Tuesday, May 26, 2009

Raspberry Shortbread

This recipe is so easy but it tastes amazing! It has a short list of ingredients and a very straightforward preparation. The flavor combination are just right. The original recipe ran in the February 2002 issue of SL. My version is a little different because I didn't follow the directions very well but liked how it turned out. Almond extract is what makes the recipe stand out. It calls for a powdered sugar glaze to be drizzled on top. I omit the glaze because the shortbread is sweet enough already.

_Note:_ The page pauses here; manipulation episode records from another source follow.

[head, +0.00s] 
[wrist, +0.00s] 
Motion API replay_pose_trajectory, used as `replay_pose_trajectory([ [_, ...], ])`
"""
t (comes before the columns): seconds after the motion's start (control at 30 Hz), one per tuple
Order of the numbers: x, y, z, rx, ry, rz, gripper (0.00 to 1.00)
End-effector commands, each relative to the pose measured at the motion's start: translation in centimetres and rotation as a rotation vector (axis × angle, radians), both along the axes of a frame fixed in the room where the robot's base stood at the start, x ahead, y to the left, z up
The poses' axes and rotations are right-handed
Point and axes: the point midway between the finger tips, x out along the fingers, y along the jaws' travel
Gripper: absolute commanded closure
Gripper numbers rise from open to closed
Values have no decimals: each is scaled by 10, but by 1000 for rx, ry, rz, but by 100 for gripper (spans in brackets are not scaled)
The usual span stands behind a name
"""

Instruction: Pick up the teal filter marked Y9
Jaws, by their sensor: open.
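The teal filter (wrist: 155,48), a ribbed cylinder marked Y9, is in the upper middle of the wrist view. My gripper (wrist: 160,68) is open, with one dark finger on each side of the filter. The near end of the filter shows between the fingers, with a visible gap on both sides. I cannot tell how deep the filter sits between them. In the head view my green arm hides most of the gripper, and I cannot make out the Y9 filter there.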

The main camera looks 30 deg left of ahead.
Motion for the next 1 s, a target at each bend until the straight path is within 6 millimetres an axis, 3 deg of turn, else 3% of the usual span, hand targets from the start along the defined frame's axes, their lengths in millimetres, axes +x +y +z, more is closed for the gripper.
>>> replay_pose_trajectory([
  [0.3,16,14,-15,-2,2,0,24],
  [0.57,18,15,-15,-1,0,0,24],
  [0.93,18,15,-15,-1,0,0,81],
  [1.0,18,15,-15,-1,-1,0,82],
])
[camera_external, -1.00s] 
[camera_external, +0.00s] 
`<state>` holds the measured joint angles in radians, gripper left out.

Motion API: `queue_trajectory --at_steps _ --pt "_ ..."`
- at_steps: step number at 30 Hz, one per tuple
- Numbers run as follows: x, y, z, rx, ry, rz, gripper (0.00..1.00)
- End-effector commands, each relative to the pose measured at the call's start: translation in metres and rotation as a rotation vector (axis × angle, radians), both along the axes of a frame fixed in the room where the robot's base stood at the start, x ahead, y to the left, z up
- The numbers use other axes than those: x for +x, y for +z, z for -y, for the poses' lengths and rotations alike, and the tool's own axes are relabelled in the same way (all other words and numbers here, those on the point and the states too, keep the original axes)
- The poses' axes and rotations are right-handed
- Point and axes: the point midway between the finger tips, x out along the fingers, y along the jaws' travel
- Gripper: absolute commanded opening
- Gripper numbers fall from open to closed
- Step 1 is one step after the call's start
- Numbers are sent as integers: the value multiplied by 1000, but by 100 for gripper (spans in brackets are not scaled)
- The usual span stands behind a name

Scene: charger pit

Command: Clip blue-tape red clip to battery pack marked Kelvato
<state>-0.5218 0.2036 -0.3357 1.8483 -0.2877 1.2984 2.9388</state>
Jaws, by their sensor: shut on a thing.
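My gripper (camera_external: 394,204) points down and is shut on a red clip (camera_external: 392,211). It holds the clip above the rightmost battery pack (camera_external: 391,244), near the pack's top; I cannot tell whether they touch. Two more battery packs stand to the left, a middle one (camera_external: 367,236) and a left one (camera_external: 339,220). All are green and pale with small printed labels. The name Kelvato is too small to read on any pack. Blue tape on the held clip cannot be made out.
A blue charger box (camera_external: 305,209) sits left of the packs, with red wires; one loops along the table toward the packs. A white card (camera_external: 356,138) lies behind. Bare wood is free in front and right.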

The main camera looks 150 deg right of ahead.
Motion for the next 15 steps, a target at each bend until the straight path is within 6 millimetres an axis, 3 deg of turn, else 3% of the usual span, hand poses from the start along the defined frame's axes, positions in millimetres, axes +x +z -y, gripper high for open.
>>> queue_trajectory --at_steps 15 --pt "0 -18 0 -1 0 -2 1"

Raspberry-Almond Shortbread
1 cup butter, softened
2/3 cup sugar
2 1/2 cups all-purpose flour
1/2 tsp. almond extract
Seedless raspberry jam

1. Beat butter and sugar at medium speed with an electric mixture until light and fluffy. Gradually beat in flour. Stir in almond extract.
2. Divide dough into 6 portions. Roll out each portion into a narrow strip (Mine look like Play-Doh snakes.) Flatten each strip; use your thumb to make a shallow indentation down the center of each strip.
3. Heat jam (about half a jar) in microwave for 30 seconds. Spoon jam in center indentation of each strip.
4. Bake at 350° for 15 minutes. Remove from oven and let cool. Cut into small pieces.